With the U.S. and global economies in the midst of one of the deepest recessions and output gaps on record, most investors have ignored the rising risks of inflation. After all, how in the world are we going to get inflation with unemployment north of 10% and excess supply in everything from oil to hotel rooms?
While we are likely to experience big imbalances in the real economy for several more quarters, if not years, the most powerful leading indicator for inflation has already shown its hand: money supply. As renowned economist Milton Friedman famously said 50 years ago, "inflation is always and everywhere a monetary phenomenon." Currently, money supply growth is 22% on a year over year basis, the highest on record by more than 10 percentage points. If Mr. Friedman is correct, shouldn't the risk of higher inflation be greater than it's ever been too? Of course, money supply also grew rapidly after the Great Financial Crisis, and we never saw inflation appear in a meaningful way. This fact has emboldened the view that the Fed can print as much money as they want, and it won't lead to inflation.
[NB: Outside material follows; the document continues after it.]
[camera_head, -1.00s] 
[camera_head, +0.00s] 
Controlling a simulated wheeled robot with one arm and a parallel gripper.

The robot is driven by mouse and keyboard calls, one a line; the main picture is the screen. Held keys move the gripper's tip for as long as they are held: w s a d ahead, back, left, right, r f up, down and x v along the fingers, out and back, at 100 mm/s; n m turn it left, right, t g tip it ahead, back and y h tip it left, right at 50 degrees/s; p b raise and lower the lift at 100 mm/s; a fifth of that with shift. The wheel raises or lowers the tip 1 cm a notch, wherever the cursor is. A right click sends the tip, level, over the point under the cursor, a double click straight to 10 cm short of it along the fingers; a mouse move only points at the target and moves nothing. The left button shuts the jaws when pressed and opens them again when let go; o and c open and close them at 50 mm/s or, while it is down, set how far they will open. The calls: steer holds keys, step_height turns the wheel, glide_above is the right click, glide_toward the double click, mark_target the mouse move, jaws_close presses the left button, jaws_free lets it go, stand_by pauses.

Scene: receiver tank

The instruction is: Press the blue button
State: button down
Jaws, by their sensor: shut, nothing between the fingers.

We've argued for the past several months that the policy response to this health crisis has been very different than what was used during and after the Great Financial Crisis, or GFC. On the monetary front, the Fed reacted more swiftly, and aggressively, with its immediate response and direct intervention into credit markets. In short, they went all in from the beginning, showing no hesitation to do whatever it takes to support the markets and the economy. Part of that aggressiveness was also likely attributable to the fact that we didn't get any meaningful inflation after $4 trillion in quantitative easing after the great financial crisis. However, it's the fiscal response that's really different this time.
First, the government has been sending money directly to both consumers and small businesses as a means of supporting the economy during the lockdown and reopening. Such action has been called "helicopter money" because it's akin to dropping money from the sky. Second, the Fed has directly intervened in the lending markets by making loans via the Paycheck Protection and Main Street Lending programs. Finally, and perhaps most importantly for the inflation call, is a decision by Congress to guarantee loans made by commercial banks and to offer mortgage, car payment, and rent forbearance via the CARES Act.
To me, this means Congress is now the critical player in driving money supply growth rather than the Fed. If Congress decides to keep spending money, the Fed will be obliged to print it. Money supply growth can remain more elevated and drive aggregate demand and inflation, or nominal GDP growth.
But here's the punch line-- helicopter money and other stimulus programs are popular with the people, and popular programs are what politicians run on. Therefore, we find it highly unlikely that Congress will fail to extend the benefits currently being discussed in Washington, especially in an election year. Perhaps more importantly, we think Congress will have a hard time curtailing these programs even after the economy recovers. To quote Milton Friedman once again, "nothing is so permanent as a temporary government program."
And this is exactly how the Fed loses control of the money supply and inflation, something most investors think is a remote possibility, leaving very few portfolios prepared for such an outcome. Therefore, we would use near-term concerns about the stimulus and recovery to add to equities geared to higher inflation and economic growth. This would include banks, materials, commodities, industrials, and small cap or mid-cap equities.